Records provided:
· · · ·

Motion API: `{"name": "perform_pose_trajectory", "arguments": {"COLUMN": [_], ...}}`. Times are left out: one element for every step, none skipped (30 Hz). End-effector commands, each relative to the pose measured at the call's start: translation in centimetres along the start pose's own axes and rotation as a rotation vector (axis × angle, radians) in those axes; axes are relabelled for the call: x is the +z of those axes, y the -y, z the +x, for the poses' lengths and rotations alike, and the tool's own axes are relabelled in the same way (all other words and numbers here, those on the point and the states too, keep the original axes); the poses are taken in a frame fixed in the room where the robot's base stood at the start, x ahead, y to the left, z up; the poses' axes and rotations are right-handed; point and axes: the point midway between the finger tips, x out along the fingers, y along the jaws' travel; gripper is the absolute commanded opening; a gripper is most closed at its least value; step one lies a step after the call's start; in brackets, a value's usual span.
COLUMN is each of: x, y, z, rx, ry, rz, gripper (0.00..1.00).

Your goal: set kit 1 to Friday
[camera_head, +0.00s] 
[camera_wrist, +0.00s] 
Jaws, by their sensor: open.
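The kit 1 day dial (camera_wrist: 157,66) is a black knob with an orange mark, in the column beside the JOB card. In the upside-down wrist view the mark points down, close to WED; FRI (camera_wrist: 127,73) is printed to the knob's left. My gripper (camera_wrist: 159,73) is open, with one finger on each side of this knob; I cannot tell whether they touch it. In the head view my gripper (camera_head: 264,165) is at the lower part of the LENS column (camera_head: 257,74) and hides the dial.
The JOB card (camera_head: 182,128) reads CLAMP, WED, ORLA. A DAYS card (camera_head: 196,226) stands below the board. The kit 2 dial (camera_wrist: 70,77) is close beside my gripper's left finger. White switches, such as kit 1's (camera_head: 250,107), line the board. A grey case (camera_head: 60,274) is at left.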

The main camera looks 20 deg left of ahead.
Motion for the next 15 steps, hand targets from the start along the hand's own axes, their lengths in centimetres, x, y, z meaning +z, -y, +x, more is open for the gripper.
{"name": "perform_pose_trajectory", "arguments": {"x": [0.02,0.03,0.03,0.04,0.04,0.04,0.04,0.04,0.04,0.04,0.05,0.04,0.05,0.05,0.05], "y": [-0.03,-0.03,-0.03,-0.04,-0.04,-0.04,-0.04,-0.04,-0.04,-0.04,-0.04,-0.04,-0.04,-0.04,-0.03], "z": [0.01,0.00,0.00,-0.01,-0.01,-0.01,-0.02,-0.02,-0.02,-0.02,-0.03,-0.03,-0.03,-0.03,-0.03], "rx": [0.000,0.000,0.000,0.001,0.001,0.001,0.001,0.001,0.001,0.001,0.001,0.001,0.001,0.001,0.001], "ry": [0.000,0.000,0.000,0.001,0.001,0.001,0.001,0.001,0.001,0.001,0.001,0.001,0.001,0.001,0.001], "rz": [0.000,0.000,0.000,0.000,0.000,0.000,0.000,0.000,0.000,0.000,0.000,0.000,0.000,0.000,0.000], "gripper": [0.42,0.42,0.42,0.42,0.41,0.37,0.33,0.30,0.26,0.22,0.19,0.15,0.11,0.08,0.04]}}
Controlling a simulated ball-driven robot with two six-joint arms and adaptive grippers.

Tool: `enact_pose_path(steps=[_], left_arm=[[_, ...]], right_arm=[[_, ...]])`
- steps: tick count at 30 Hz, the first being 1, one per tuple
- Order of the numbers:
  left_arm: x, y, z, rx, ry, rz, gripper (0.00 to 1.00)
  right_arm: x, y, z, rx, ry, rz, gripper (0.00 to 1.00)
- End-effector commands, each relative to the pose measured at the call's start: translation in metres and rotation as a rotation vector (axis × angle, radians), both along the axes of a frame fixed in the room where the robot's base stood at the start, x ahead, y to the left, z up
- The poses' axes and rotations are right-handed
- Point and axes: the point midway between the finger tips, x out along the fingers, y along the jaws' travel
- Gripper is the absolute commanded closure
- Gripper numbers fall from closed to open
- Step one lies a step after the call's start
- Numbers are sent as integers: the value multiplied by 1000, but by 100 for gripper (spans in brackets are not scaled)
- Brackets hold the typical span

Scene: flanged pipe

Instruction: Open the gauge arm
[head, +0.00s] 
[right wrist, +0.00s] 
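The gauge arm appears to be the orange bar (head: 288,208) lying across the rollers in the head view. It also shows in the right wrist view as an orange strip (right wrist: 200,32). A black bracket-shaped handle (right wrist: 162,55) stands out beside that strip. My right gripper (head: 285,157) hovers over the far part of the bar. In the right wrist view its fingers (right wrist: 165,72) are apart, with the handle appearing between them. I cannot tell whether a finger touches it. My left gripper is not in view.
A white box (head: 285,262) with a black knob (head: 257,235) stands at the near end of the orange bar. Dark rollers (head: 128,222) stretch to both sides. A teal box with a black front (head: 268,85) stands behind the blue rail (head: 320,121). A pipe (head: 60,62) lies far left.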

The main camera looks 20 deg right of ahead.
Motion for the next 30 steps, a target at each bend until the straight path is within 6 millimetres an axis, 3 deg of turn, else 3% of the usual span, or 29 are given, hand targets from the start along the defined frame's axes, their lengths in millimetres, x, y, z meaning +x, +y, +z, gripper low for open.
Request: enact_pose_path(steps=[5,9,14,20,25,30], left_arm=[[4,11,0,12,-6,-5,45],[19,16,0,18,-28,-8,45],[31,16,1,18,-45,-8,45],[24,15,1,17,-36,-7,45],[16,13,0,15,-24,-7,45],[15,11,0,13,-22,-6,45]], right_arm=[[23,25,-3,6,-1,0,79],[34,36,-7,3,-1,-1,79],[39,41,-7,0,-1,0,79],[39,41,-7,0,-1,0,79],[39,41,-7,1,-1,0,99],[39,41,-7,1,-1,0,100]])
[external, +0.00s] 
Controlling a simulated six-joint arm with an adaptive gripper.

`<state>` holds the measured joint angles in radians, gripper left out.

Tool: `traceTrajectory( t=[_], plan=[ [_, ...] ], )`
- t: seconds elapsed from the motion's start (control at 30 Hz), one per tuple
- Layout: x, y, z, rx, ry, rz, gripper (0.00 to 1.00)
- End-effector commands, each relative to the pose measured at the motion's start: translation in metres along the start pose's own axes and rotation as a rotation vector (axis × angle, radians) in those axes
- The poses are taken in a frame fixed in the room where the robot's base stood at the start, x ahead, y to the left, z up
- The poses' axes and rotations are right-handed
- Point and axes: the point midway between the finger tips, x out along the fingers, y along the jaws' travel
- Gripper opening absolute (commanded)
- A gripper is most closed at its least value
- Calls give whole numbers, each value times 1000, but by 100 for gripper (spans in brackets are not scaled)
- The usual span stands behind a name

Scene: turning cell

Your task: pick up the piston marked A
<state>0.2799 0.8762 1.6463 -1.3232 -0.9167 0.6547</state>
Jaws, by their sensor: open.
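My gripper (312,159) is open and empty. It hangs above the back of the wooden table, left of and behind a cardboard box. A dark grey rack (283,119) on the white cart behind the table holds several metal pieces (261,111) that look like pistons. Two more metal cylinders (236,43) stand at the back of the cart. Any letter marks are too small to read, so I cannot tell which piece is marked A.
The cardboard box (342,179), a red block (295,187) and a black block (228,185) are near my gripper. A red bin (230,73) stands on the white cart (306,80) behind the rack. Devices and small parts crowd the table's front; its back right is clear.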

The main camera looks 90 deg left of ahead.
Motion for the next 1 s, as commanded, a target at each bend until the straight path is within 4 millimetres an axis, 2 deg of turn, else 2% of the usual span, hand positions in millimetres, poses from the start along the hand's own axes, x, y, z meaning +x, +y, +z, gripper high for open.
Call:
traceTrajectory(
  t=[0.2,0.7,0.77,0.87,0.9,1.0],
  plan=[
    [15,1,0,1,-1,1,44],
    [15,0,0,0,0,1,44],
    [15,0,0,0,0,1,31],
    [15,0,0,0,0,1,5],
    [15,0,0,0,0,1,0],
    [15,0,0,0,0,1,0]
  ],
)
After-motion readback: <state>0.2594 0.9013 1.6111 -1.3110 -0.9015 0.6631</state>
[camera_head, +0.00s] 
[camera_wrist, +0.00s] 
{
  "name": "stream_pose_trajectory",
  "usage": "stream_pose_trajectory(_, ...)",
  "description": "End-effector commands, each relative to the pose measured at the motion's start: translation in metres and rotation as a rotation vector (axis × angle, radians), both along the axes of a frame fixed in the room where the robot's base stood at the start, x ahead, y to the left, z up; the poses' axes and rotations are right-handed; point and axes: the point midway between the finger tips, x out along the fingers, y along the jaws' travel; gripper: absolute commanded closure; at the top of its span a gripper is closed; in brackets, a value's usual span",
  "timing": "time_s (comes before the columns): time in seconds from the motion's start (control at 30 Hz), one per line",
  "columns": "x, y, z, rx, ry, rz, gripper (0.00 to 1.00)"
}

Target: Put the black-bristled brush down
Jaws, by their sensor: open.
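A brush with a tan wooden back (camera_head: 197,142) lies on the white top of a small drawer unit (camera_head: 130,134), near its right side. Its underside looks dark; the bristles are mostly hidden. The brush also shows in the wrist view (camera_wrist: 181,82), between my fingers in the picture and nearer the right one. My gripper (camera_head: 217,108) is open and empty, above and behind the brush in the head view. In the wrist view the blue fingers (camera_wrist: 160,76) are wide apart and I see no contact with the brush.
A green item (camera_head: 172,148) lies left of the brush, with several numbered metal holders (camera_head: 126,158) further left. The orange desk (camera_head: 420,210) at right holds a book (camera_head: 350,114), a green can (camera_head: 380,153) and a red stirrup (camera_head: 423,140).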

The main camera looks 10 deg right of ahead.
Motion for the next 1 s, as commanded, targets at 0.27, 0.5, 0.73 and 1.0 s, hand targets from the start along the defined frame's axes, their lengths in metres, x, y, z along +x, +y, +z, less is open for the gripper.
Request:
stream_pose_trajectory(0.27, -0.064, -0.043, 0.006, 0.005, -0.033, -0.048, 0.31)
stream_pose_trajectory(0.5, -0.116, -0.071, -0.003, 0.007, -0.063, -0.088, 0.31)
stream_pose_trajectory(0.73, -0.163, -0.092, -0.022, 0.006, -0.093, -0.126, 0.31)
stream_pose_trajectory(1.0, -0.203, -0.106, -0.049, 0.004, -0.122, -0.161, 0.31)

· · · ·

What to produce: Print, without alteration, the lines from the line with "t=[_], plan=[ [_, ...]" to the line with "<state>0.2799 0.8762 1.6463". Include both of them, and omit every other line.

Task output:
Tool: `traceTrajectory( t=[_], plan=[ [_, ...] ], )`
- t: seconds elapsed from the motion's start (control at 30 Hz), one per tuple
- Layout: x, y, z, rx, ry, rz, gripper (0.00 to 1.00)
- End-effector commands, each relative to the pose measured at the motion's start: translation in metres along the start pose's own axes and rotation as a rotation vector (axis × angle, radians) in those axes
- The poses are taken in a frame fixed in the room where the robot's base stood at the start, x ahead, y to the left, z up
- The poses' axes and rotations are right-handed
- Point and axes: the point midway between the finger tips, x out along the fingers, y along the jaws' travel
- Gripper opening absolute (commanded)
- A gripper is most closed at its least value
- Calls give whole numbers, each value times 1000, but by 100 for gripper (spans in brackets are not scaled)
- The usual span stands behind a name

Scene: turning cell

Your task: pick up the piston marked A
<state>0.2799 0.8762 1.6463 -1.3232 -0.9167 0.6547</state>

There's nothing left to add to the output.